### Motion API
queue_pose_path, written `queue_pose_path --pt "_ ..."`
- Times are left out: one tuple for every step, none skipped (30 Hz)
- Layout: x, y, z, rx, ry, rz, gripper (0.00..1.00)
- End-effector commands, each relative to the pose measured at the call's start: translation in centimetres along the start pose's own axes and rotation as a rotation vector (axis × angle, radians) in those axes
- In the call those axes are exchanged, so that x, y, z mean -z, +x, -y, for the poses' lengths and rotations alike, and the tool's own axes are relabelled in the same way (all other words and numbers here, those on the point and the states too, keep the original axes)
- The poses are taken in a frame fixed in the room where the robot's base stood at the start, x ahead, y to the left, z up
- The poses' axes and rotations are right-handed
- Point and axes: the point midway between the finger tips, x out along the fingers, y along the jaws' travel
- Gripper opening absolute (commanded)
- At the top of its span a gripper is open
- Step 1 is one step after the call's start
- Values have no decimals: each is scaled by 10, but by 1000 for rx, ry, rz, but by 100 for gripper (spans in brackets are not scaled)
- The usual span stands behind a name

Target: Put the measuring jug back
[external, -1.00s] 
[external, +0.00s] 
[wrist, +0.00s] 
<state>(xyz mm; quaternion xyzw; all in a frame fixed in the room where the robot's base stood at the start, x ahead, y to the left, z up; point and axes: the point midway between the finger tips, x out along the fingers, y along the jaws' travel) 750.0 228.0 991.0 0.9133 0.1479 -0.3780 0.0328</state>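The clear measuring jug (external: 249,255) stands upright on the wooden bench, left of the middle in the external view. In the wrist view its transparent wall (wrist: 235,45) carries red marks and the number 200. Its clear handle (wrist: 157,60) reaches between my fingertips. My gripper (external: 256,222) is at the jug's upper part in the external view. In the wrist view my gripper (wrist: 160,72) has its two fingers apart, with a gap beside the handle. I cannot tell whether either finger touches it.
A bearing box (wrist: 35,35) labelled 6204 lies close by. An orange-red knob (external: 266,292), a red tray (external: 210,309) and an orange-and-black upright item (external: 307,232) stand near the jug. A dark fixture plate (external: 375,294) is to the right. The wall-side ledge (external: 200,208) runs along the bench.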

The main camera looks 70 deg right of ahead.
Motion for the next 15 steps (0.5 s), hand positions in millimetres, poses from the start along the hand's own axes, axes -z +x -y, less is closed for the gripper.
********************
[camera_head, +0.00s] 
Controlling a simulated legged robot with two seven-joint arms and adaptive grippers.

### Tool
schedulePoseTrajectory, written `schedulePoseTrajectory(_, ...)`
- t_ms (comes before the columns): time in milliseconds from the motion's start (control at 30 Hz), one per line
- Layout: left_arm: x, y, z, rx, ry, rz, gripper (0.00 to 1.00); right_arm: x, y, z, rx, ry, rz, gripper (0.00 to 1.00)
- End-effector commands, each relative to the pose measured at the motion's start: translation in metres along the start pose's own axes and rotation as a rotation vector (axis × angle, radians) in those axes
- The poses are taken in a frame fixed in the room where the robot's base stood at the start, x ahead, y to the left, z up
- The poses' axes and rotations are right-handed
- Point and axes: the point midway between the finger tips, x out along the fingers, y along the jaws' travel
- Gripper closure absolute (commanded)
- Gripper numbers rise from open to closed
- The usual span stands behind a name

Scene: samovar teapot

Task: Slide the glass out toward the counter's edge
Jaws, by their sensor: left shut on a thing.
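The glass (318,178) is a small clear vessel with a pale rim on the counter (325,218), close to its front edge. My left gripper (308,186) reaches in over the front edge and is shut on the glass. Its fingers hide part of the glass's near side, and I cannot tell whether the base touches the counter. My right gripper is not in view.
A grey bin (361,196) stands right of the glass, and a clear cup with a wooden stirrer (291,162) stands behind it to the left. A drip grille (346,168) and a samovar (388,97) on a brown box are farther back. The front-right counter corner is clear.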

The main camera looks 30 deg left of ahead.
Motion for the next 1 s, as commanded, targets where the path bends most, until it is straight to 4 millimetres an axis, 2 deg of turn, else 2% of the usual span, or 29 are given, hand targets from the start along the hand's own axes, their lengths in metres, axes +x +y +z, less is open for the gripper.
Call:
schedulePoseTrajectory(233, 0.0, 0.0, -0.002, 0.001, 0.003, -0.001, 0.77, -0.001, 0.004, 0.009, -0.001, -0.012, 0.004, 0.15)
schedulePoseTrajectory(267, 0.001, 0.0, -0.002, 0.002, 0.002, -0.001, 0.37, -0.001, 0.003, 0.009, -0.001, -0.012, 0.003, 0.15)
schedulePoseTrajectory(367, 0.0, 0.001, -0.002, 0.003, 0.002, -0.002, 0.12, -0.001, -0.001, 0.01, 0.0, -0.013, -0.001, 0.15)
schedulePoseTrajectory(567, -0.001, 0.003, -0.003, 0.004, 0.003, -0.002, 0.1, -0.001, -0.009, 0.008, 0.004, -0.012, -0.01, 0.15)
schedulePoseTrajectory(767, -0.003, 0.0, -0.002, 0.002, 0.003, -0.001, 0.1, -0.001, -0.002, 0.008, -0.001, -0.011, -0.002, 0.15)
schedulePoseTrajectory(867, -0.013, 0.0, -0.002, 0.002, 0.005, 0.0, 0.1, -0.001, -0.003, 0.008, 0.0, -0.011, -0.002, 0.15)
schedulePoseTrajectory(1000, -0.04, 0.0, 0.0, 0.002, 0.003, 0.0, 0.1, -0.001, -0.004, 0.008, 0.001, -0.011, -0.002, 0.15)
********************
» **TASK OBJECTIVE**: The lines to return run from the one containing "- Layout: x, y, z, rx, ry, rz, gripper" down to the one containing "[wrist, +0.00s]"; give them exactly, both included, and no others.

» **WRITTEN RESPONSE**:
- Layout: x, y, z, rx, ry, rz, gripper (0.00..1.00)
- End-effector commands, each relative to the pose measured at the call's start: translation in centimetres along the start pose's own axes and rotation as a rotation vector (axis × angle, radians) in those axes
- In the call those axes are exchanged, so that x, y, z mean -z, +x, -y, for the poses' lengths and rotations alike, and the tool's own axes are relabelled in the same way (all other words and numbers here, those on the point and the states too, keep the original axes)
- The poses are taken in a frame fixed in the room where the robot's base stood at the start, x ahead, y to the left, z up
- The poses' axes and rotations are right-handed
- Point and axes: the point midway between the finger tips, x out along the fingers, y along the jaws' travel
- Gripper opening absolute (commanded)
- At the top of its span a gripper is open
- Step 1 is one step after the call's start
- Values have no decimals: each is scaled by 10, but by 1000 for rx, ry, rz, but by 100 for gripper (spans in brackets are not scaled)
- The usual span stands behind a name

Target: Put the measuring jug back
[external, -1.00s] 
[external, +0.00s] 
[wrist, +0.00s] 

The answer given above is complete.